— START OF Data segment —

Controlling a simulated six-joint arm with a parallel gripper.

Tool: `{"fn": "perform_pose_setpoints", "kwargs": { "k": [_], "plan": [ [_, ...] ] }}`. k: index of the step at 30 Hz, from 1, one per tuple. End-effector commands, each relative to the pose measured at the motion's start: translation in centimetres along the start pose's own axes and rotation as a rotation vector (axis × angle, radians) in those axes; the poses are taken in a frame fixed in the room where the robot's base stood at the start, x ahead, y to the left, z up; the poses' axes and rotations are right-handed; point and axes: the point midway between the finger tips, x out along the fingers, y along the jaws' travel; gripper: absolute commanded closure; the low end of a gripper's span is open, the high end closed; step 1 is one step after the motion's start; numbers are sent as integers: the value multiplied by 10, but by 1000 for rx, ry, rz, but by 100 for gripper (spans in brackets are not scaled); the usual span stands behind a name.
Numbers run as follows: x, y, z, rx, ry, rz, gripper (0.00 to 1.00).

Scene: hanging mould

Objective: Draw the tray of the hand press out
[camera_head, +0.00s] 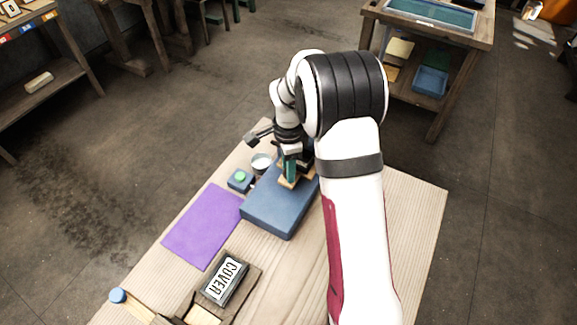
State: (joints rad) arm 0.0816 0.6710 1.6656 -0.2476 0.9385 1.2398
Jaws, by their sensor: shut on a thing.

— END OF Data segment —

Using the material above, return every line exactly as it appears, minus the pictures.

Controlling a simulated six-joint arm with a parallel gripper.

Tool: `{"fn": "perform_pose_setpoints", "kwargs": { "k": [_], "plan": [ [_, ...] ] }}`. k: index of the step at 30 Hz, from 1, one per tuple. End-effector commands, each relative to the pose measured at the motion's start: translation in centimetres along the start pose's own axes and rotation as a rotation vector (axis × angle, radians) in those axes; the poses are taken in a frame fixed in the room where the robot's base stood at the start, x ahead, y to the left, z up; the poses' axes and rotations are right-handed; point and axes: the point midway between the finger tips, x out along the fingers, y along the jaws' travel; gripper: absolute commanded closure; the low end of a gripper's span is open, the high end closed; step 1 is one step after the motion's start; numbers are sent as integers: the value multiplied by 10, but by 1000 for rx, ry, rz, but by 100 for gripper (spans in brackets are not scaled); the usual span stands behind a name.
Numbers run as follows: x, y, z, rx, ry, rz, gripper (0.00 to 1.00).

Scene: hanging mould

Objective: Draw the tray of the hand press out
[camera_head, +0.00s] 
State: (joints rad) arm 0.0816 0.6710 1.6656 -0.2476 0.9385 1.2398
Jaws, by their sensor: shut on a thing.

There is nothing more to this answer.